Sandy Harris writes:
> Conclusions I've reached that I hope there's agreement on:
>
> More analysis is needed, especially in the area of how
> to estimate input entropy.
>
> (Yarrow does this quite differently than /dev/random.
> I'm not convinced either is right, but I've nothing
> else to propose. This is clearly a hard problem.)
It's really impossible to do it in general. What you can do is to come up
with a model for a particular entropy source, such as mouse movements or
disk timings, assuming the details are unknown to an attacker. But there
is no feasible algorithm which can be given a block of data and say how
much entropy is in it.
> There could be a serious weakness on a gateway machine.
> At a minimum, such machines should use the largest
> possible entropy pool (2K 32-bit words for current
> /dev/random) and enable all entropy sources.
Disagree. /dev/random in cryptographic mode should be adequate as long
as the machine is secured. If the machine is attacked to grab PRNG
state the attacker can probably weaken the code.
If the gateway machine is vulnerable to attacks which get root access,
that is a serious weakness, but no work on the RNG can fix it. If not,
then any decent cryptographically strong PRNG is fully adequate.
No one has shown any value whatsoever for large entropy pools in this
circumstance.
> Yarrow's two-stage design, where the output from
> hashing the pool seeds a pseudo-random number
> generator based on a strong block cipher, offers
> significant advantages over the one-stage design
> in /dev/random which delivers hash results as
> output. In particular, it makes the hash harder
> to attack since its outputs are never directly
> seen, makes denial-of-service attacks based on
> depleting the generator nearly impossible, and
> "catastrophic reseeding" prevents iterative
> guessing attacks on generator internal state.

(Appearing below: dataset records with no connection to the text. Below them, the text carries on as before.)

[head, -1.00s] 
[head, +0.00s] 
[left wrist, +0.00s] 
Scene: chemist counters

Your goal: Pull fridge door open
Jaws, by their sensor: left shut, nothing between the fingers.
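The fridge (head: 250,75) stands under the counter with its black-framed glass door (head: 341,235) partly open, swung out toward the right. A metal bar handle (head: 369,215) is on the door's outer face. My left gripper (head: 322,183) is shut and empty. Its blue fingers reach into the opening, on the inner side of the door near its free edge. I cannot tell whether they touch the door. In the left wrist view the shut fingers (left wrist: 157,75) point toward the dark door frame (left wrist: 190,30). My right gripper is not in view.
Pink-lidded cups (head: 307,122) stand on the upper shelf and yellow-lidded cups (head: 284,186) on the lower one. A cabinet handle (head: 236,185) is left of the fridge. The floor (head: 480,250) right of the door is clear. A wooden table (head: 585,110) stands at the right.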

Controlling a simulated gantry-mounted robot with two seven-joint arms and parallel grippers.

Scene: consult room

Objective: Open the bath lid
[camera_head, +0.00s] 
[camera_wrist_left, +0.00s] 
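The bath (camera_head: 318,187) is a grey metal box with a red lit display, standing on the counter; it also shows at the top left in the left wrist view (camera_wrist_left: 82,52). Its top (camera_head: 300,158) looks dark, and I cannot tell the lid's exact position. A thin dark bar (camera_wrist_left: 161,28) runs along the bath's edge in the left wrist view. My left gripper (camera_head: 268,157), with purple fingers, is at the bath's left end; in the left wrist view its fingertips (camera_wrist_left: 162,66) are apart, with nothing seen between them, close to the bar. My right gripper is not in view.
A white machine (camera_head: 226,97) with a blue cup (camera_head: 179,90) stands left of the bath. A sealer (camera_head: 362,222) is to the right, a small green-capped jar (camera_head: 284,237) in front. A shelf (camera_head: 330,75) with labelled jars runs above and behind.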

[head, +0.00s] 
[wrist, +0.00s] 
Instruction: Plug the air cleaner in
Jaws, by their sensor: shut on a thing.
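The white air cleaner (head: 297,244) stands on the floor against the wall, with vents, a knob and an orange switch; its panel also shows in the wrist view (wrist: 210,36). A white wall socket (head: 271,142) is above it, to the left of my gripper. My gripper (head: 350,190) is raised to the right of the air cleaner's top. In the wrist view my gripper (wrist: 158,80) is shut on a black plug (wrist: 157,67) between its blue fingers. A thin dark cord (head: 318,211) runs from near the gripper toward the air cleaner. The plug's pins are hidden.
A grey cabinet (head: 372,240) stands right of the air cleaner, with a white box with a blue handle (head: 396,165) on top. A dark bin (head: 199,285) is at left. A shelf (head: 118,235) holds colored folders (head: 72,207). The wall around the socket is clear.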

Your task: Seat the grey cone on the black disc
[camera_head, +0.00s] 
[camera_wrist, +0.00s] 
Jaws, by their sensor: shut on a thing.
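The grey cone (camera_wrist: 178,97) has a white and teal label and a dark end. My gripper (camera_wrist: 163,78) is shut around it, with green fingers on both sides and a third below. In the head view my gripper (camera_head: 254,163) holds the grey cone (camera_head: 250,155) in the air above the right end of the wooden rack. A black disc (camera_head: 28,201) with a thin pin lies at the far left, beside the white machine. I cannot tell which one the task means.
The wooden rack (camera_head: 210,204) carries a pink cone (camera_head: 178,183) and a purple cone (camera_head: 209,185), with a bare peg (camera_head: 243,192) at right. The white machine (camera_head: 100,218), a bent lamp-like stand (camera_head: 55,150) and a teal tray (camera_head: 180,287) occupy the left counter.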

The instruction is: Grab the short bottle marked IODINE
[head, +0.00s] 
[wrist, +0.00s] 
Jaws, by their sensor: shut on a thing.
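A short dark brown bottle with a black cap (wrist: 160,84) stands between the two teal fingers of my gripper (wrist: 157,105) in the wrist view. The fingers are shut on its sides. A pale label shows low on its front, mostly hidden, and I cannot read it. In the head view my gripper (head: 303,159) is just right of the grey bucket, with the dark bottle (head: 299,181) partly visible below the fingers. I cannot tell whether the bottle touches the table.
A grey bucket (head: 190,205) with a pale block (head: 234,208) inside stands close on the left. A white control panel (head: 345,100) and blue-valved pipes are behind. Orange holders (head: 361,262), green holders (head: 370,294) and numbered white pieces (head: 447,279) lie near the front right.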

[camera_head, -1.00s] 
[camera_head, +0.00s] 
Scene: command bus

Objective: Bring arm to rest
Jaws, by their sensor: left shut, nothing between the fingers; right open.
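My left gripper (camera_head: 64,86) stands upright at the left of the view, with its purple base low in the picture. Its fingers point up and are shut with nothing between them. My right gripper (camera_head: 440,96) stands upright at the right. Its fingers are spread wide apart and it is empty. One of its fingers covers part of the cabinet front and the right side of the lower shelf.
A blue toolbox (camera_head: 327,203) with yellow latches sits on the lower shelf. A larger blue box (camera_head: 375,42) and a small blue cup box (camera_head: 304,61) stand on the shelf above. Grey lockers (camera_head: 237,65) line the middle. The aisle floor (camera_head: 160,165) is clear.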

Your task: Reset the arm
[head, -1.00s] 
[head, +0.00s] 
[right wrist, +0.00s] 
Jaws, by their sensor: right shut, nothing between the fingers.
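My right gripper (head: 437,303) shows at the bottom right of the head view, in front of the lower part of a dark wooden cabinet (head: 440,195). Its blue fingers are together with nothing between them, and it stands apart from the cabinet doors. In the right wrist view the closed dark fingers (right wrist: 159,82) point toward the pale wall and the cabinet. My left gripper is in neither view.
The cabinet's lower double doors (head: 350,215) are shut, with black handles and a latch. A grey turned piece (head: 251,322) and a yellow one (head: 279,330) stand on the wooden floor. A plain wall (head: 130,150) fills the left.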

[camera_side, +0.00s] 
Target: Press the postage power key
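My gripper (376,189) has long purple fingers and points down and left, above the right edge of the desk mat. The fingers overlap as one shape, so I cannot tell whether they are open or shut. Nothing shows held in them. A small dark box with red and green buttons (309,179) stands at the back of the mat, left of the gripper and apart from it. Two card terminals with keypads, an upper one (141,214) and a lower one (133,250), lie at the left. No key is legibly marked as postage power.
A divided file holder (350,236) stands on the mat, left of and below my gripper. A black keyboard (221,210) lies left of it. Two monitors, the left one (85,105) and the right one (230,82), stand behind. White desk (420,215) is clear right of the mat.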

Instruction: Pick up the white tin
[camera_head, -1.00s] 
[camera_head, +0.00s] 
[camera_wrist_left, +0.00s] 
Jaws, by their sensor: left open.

Yarrow does not use a block cipher. In PRNG mode, it is simply an
iterated SHA-1 hash, with the hash output provided as the RNG output.
It hashes a 20-byte seed, then hashes the previous 20 bytes of output
to get the new 20 bytes of output. Every so often it updates the seed
to be a new hash output value.
> So possible actions are:
>
> Continue discussions on cryptography list,
> focussing on the hardest problem: acquiring and
> estimating entropy.
This may be the hardest problem, but it is not the most important one,
especially not for FreeS/WAN use. Mis-estimates of entropy are not crucial
for this purpose. FreeS/WAN does not need "true" entropy and the current
design of /dev/random does a soft fallback from true RNG to pseudo RNG,
which is perfect for FreeS/WAN.
> FreeS/WAN project should take steps in docs or
> scripts to ensure /dev/random is appropriately
> compiled on gateway systems.
Yes, but more to the point, it should not run if /dev/random does not
exist. In that case it would certainly be convenient to inform the user
of any potential problems at install time.
> /dev/random should become two-stage, preferably
> using an AES candidate cipher with 256-bit key,
> 128-bit block and reseeding operations which
> change at least 128 bits at a time.
The two-stage design, which is really just a matter of having a separate
entropy buffer so it doesn't come in too slowly, is designed to protect
against an attack where the PRNG state is snooped. No one has shown
a practical method for doing so which could not be easily extended to
weaken the RNG code.
The iterative guessing attack is being overstated here in terms of its
practical significance. The root privileges which are necessary to snoop
the RNG state will also allow for more malicious actions that completely
compromise security.
Here is an alternative proposed set of actions.
Emphasize the need to make gateway machines secure. These machines have
sensitive keys and other data in addition to RNG state. If an attacker
can get root privileges on your gateway, you have no security. This is
the most crucial element in the whole security setup.
Make sure the RNG in /dev/random is strong as a pseudo RNG, even with
no entropy being brought in. Most gateway machinse will be stand-alone
boxes without many events other than network events themselves, which
cannot be assumed to be unknown to an attacker. Entropy is likely to
be scarce in normal operation and the machine must run well without it.
Hence the PRNG behavior of the system (without entropy addition) is the
most crucial element for the analysis of its security.
Having settled both of those problems, then you can add an input entropy
buffer for the PRNG. Just bring input entropy into a hash context
(doesn't even need to be cryptographically strong), and dump that into
the entropy pool using the existing mechanisms when you have "enough".
It's probably less than 50 lines of code to add this, so you might as well
do it. But this is not a major addition to the security of your system.
The other elements above are far more important.